▶ **DATA**
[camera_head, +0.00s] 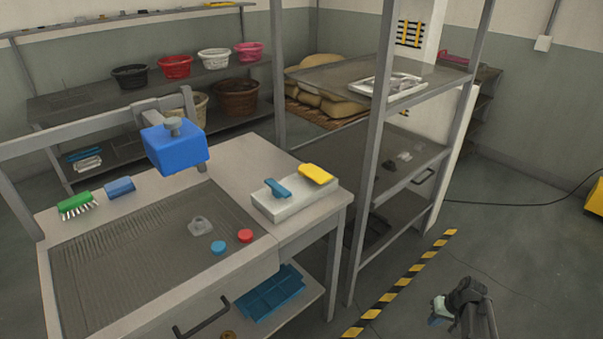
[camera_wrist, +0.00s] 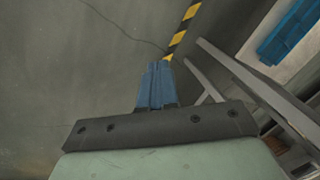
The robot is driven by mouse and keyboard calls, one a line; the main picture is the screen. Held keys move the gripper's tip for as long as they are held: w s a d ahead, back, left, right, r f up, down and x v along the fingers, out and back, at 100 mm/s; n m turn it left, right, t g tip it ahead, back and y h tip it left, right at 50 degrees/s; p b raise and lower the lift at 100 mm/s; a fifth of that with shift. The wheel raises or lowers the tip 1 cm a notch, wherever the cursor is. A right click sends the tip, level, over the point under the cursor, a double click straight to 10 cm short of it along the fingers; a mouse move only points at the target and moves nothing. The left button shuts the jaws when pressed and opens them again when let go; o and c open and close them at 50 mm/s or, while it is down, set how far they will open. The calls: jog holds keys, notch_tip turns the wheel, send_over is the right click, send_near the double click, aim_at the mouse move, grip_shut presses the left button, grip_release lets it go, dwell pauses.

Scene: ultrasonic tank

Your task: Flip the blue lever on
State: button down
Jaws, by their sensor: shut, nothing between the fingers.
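The blue lever (camera_head: 277,188) sits on the left part of a white switch box (camera_head: 295,207) on the right end of the workbench. A yellow lever (camera_head: 316,174) sits to its right on the same box. I cannot tell the lever's on or off position from its angle. My gripper (camera_head: 435,321) is low at the bottom right of the head view, over the floor, well apart from the box. In the wrist view its blue fingers (camera_wrist: 155,72) are closed together with nothing between them. The levers are not in the wrist view.
The workbench (camera_head: 240,165) holds a blue block on a tap (camera_head: 174,148), a green brush (camera_head: 76,204), a blue sponge (camera_head: 120,187), and red (camera_head: 245,236) and blue (camera_head: 218,247) caps. A shelf post (camera_head: 372,170) stands right of the box. Open floor lies between gripper and bench.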

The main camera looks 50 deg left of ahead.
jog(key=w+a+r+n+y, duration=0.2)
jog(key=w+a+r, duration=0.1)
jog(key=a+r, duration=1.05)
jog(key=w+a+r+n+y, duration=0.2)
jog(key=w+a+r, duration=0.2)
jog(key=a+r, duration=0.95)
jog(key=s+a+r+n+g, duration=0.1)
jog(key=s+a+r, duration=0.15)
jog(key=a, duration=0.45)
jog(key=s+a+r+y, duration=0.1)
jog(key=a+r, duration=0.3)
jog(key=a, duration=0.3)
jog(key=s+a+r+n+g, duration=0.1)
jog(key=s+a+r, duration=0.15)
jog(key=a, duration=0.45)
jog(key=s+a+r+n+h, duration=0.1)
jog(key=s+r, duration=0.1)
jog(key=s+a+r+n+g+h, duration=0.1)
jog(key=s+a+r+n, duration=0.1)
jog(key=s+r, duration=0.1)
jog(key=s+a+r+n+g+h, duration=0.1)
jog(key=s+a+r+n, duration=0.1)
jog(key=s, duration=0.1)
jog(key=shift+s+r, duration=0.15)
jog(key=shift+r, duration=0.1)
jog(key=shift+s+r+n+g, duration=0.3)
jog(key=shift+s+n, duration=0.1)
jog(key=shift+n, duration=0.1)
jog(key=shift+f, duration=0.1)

▶ **WHAT TO PRODUCE**
Reproduce, without alteration, solely the lines beginning at the line that includes "Scene: ultrasonic tank" and ending at the line that includes "State: button down", both lines included.

▶ **WRITTEN ANSWER**
Scene: ultrasonic tank

Your task: Flip the blue lever on
State: button down

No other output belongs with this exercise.